Some days previously, I’d called up Charlie Thorburn, a Scottish gundog trainer who taught me almost everything I know about dogs. As a teenager, I would spend my summers shoveling shit at his kennels in Fife. Charlie thinks there’s a whole list of dogs, from Dobermans to Cane Corsos, that the public shouldn’t be allowed. In his view, people prove time and time again that they aren’t capable of training Labradors, so shouldn’t be trusted with heavy hitters. He even has concerns over the likes of Wirehaired Pointers. They are highly effective, Charlie explained, at bringing down deer but why have them loose alongside a toddler?
Charlie’s take is that the problem with Bullies is to do with the sort of people who own them. He’s not totally wrong – they are currently the must-have dog among wrong ’uns but clearly not everybody who owns one is a crack dealer. There was nobody in that park who Charlie’s going to bump into on a grouse shoot and yet everybody, 5G mast lady included, wanted to talk to me about the importance of training your dog. Were they all capable of owning a Bully? Probably not. But in almost every London park, as I write this, there will be a nice man in a chunky autumnal knit with a dog that he has no control over. Critically, a Bully’s bite force comes in at 300 pounds per square inch (psi), while a male German Wirehaired Pointer’s can be up to 400. A Bull Mastiff’s, while we’re playing doggy Top Trumps, is around 550.

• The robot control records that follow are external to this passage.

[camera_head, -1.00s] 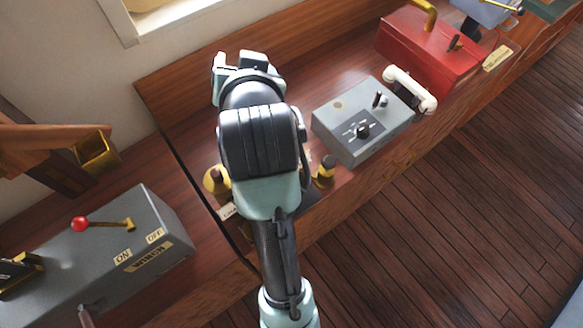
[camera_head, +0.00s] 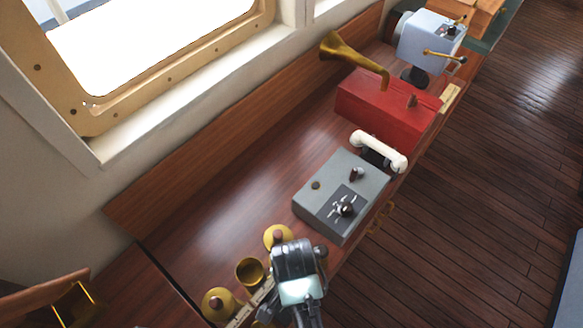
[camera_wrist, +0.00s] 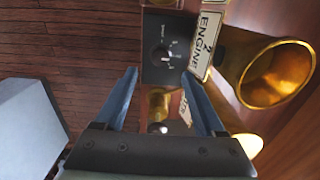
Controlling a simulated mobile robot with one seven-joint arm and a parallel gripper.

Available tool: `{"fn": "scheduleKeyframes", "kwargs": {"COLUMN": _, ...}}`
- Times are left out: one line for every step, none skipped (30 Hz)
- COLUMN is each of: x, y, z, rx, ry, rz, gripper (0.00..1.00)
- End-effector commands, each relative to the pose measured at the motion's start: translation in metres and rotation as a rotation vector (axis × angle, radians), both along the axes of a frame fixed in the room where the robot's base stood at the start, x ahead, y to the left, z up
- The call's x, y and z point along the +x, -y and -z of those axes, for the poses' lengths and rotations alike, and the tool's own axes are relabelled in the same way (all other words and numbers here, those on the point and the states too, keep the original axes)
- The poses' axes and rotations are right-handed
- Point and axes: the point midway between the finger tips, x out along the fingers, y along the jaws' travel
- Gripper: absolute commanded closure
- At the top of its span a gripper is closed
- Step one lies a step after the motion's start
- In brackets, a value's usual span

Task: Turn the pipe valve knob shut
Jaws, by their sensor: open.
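In the wrist view, a small dark knob (camera_wrist: 166,56) with white marks sits on a black panel (camera_wrist: 170,62), just beyond my fingertips. My gripper (camera_wrist: 160,73) is open and empty, with its two blue fingers on either side of the space before the panel. A brass fitting (camera_wrist: 158,103) with a pale round end shows between the fingers, nearer the palm. Which of these is the pipe valve knob, I cannot tell. In the head view, three brass pipe mouths (camera_head: 250,271) stand in a row on the bench beside my arm. My fingers are hidden there.
An "ENGINE" label (camera_wrist: 206,45) and an open brass pipe mouth (camera_wrist: 278,74) lie close to my right finger in the wrist view. A grey control box (camera_head: 318,198), white handset (camera_head: 378,152) and red box (camera_head: 385,108) stand farther along the bench. Wooden floor (camera_head: 480,150) is clear.

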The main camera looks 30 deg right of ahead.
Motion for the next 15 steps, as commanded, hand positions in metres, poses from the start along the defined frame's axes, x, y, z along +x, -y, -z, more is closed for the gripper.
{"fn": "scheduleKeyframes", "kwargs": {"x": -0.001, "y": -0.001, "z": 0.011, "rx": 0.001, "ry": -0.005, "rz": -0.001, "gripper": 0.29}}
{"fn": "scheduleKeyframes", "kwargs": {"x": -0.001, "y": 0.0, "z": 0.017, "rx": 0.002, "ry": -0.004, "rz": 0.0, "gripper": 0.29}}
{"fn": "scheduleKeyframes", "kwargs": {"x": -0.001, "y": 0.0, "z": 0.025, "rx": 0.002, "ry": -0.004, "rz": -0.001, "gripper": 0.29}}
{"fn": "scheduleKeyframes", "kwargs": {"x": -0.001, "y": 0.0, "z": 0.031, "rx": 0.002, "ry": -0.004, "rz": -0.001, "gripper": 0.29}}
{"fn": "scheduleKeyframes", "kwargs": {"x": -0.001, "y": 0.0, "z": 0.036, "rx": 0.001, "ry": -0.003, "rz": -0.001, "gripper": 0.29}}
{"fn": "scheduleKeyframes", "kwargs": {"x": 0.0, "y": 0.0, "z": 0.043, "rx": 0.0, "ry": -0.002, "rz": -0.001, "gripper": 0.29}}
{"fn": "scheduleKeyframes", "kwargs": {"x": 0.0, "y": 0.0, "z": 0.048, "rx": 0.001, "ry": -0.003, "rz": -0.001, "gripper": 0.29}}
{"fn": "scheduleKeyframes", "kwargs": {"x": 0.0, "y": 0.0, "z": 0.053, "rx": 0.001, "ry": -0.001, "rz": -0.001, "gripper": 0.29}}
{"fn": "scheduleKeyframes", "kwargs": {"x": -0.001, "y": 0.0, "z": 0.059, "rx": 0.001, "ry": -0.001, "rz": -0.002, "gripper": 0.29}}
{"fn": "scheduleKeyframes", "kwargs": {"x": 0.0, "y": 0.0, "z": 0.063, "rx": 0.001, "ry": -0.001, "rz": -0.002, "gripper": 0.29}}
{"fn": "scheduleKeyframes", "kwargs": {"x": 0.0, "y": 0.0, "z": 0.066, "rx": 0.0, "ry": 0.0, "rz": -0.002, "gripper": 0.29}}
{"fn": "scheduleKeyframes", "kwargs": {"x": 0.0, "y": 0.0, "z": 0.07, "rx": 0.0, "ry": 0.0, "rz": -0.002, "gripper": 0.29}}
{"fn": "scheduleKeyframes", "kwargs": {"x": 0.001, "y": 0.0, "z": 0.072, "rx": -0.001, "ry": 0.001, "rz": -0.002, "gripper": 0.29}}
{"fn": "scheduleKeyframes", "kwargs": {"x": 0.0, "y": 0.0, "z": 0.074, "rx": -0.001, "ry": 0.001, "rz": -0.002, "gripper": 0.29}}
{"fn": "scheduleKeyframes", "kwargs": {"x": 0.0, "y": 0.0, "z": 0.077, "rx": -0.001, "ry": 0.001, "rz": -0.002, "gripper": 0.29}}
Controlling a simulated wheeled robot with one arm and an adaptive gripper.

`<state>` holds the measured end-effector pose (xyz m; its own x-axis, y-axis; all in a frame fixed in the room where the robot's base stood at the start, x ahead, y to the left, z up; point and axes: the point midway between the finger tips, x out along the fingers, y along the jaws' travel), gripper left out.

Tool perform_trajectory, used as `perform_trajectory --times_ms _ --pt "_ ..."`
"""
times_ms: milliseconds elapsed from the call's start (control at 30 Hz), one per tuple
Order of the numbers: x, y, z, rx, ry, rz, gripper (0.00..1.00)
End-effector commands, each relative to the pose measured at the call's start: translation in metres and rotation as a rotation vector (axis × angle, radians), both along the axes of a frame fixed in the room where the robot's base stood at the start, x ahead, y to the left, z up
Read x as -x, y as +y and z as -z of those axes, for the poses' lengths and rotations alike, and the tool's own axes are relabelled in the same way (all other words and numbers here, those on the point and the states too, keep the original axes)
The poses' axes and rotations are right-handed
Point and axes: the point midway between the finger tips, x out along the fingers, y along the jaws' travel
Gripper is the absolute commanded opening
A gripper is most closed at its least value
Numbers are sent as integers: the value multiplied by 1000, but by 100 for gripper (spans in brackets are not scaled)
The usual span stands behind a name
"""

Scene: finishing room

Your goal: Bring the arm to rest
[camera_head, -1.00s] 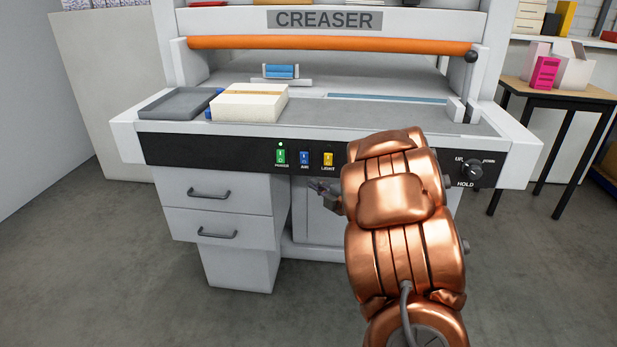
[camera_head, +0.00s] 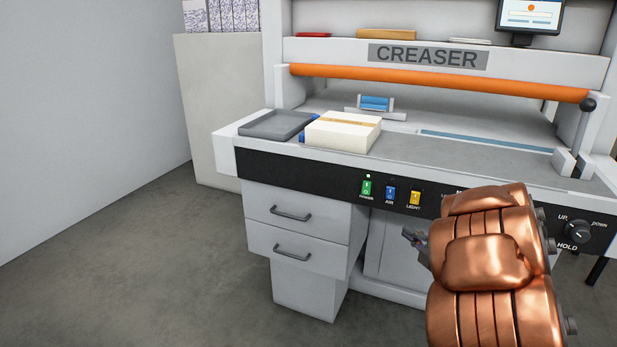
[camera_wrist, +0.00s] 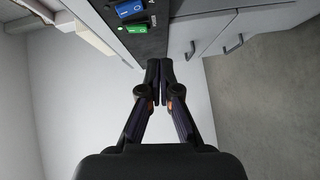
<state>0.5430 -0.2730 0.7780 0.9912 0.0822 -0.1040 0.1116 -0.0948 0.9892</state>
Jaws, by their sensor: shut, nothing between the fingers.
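My copper-coloured arm (camera_head: 487,262) reaches up from the lower right of the head view, in front of the creaser. My gripper (camera_head: 410,236) shows only in part at the arm's left side, below the switch panel. In the wrist view my gripper (camera_wrist: 160,72) has its two dark fingers together, with nothing between them. The creaser's front panel (camera_head: 300,183) carries a green switch (camera_head: 367,188) with a lit lamp above it, a blue switch (camera_head: 390,195) and a yellow switch (camera_head: 415,199). The gripper looks clear of the panel.
A grey tray (camera_head: 276,124) and a cream block of stock (camera_head: 343,132) lie on the creaser's table. Drawers (camera_head: 297,218) stand below at the left. A rotary knob (camera_head: 578,232) sits at the panel's right. The floor (camera_head: 140,270) at the left is clear.

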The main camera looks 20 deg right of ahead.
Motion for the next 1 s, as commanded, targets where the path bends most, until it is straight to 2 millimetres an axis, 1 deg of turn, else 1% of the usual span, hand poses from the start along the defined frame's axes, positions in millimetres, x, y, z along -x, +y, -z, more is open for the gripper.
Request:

As I started to leave, a crowd of little boys appeared, and Jake handed round treats for them to give to Riz. I asked one of them as he reached his small hand down to the huge dog if he thinks the breed should be banned. He looked up at me and shook his head. ‘It’s not about the dog, bro. It’s about the owner.’ Then he ran off towards the ice cream van.
I wonder if my conspiracy theorist friend was onto something. Is this just an ill thought-out pledge by a government in its dying days? A ban undoubtedly sounds delicious to those who think the Bully is a byword for a sort of feckless skunk-smoking, out-of-work waster. But nobody ever ended up on the straight and narrow because you took their dog away and at the same time, we aren’t even acknowledging the real issue. Britain is a nation of irresponsible dog owners and irresponsible dog breeders – day in day out, poorly bred dogs kill wildlife, ruin picnics, and pursue children. Up until 1998 in this country, every dog owner was required to have a licence. There wasn’t much to it – owning a big dog was never subject to the same rigorous checks as owning one of those big Italian shotguns but why not relicense Britain’s dogs? At the very least, it would mean that irresponsible dog owners could have their licences removed: ‘no licence, no dog’. They could even get an AI version of Bob Marley’s voice to sing a public awareness ditty. A licensing system would also allow the authorities to create tiers. A pair of miniature poodles, for example, would be available to all whereas a man might be asked for a decent reason as to why he wants four Kangal Shepherd Dogs, given that this hypothetical man is an IT consultant from Brent rather than an Anatolian farmer living high in the mountains.
Last week, Jessie (bite force of around 250 psi) pursued my Nigerian neighbour, who does not like dogs, up the stairs of his house. ‘I’m okay’, he shouted, from behind the closed door after slamming it in her face. ‘I believe she was coming for my bread roll’. The training continues.